## YOUR INSTRUCTIONS:
Write the material out again in full, word for word. Do not include the pictures.

● ● ●

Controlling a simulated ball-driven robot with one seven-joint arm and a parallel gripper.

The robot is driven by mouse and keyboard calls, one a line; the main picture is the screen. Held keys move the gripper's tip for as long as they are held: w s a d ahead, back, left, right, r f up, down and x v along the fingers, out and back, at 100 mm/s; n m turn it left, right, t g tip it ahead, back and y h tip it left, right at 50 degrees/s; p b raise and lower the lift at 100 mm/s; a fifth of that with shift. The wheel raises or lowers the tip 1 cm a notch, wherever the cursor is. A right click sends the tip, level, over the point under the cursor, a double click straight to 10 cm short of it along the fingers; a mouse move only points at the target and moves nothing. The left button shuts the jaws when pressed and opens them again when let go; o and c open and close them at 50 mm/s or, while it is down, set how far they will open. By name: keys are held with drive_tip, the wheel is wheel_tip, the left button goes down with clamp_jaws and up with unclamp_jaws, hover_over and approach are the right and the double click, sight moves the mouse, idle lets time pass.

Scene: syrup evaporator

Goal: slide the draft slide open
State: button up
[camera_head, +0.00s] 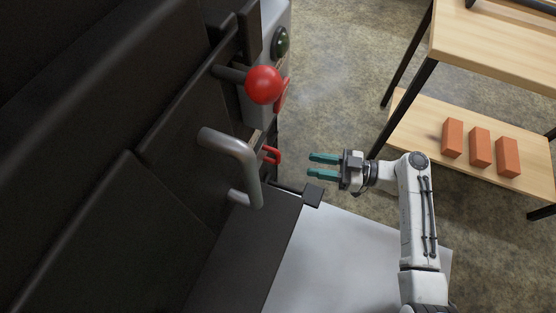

● ● ●

## SOLUTION TO THE EXERCISE:
Controlling a simulated ball-driven robot with one seven-joint arm and a parallel gripper.

The robot is driven by mouse and keyboard calls, one a line; the main picture is the screen. Held keys move the gripper's tip for as long as they are held: w s a d ahead, back, left, right, r f up, down and x v along the fingers, out and back, at 100 mm/s; n m turn it left, right, t g tip it ahead, back and y h tip it left, right at 50 degrees/s; p b raise and lower the lift at 100 mm/s; a fifth of that with shift. The wheel raises or lowers the tip 1 cm a notch, wherever the cursor is. A right click sends the tip, level, over the point under the cursor, a double click straight to 10 cm short of it along the fingers; a mouse move only points at the target and moves nothing. The left button shuts the jaws when pressed and opens them again when let go; o and c open and close them at 50 mm/s or, while it is down, set how far they will open. By name: keys are held with drive_tip, the wheel is wheel_tip, the left button goes down with clamp_jaws and up with unclamp_jaws, hover_over and approach are the right and the double click, sight moves the mouse, idle lets time pass.

Scene: syrup evaporator

Goal: slide the draft slide open
State: button up
[camera_head, +0.00s] 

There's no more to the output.